▶ **EXERCISE**
Pictures are not part of the copy; repeat everything else in the records exactly.

▶ **RECORDS SUPPLIED**
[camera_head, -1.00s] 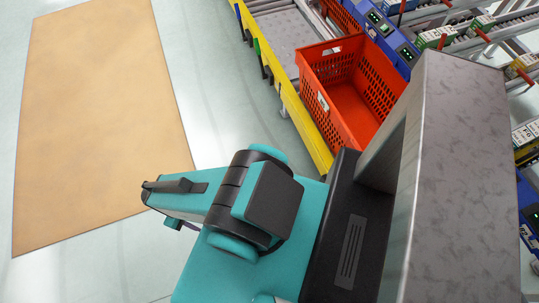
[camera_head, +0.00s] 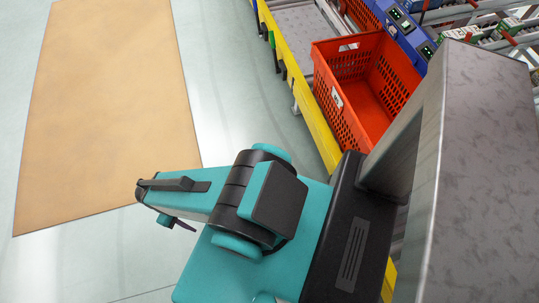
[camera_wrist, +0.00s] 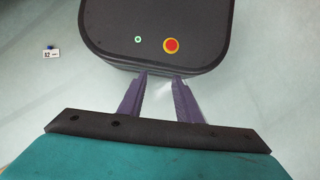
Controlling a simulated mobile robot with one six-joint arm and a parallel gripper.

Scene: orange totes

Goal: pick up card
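A small white card (camera_wrist: 50,52) with dark print and a blue spot lies on the pale floor at the left of the wrist view. I do not make it out in the head view. My gripper (camera_wrist: 159,78) shows two purple fingers set apart with nothing between them, to the right of the card and clear of it. In the head view only a small dark part of my gripper (camera_head: 181,224) shows below the end of my teal arm.
A large tan mat (camera_head: 105,110) lies on the floor at left. An orange-red tote (camera_head: 365,90) stands beside a yellow conveyor rail (camera_head: 300,95) at upper right. Blue units with displays (camera_head: 408,30) line the conveyor. Pale floor between mat and rail is clear.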

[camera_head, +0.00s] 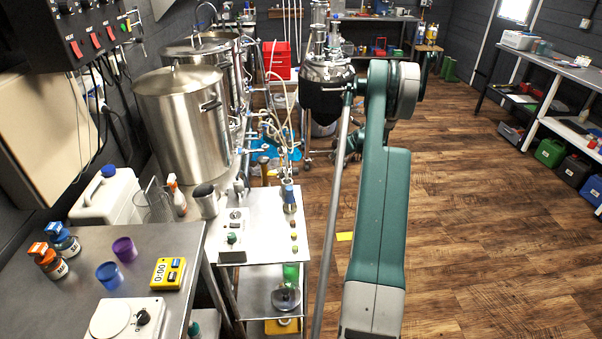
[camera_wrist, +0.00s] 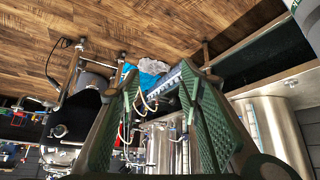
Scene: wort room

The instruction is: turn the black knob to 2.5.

▶ **ANSWER TO THE EXERCISE**
[camera_head, -1.00s] 
[camera_head, +0.00s] 
[camera_wrist, +0.00s] 
Controlling a simulated mobile robot with one six-joint arm and a parallel gripper.

Scene: orange totes

Goal: pick up card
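A small white card (camera_wrist: 50,52) with dark print and a blue spot lies on the pale floor at the left of the wrist view. I do not make it out in the head view. My gripper (camera_wrist: 159,78) shows two purple fingers set apart with nothing between them, to the right of the card and clear of it. In the head view only a small dark part of my gripper (camera_head: 181,224) shows below the end of my teal arm.
A large tan mat (camera_head: 105,110) lies on the floor at left. An orange-red tote (camera_head: 365,90) stands beside a yellow conveyor rail (camera_head: 300,95) at upper right. Blue units with displays (camera_head: 408,30) line the conveyor. Pale floor between mat and rail is clear.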

[camera_head, +0.00s] 
[camera_wrist, +0.00s] 
Scene: wort room

The instruction is: turn the black knob to 2.5.

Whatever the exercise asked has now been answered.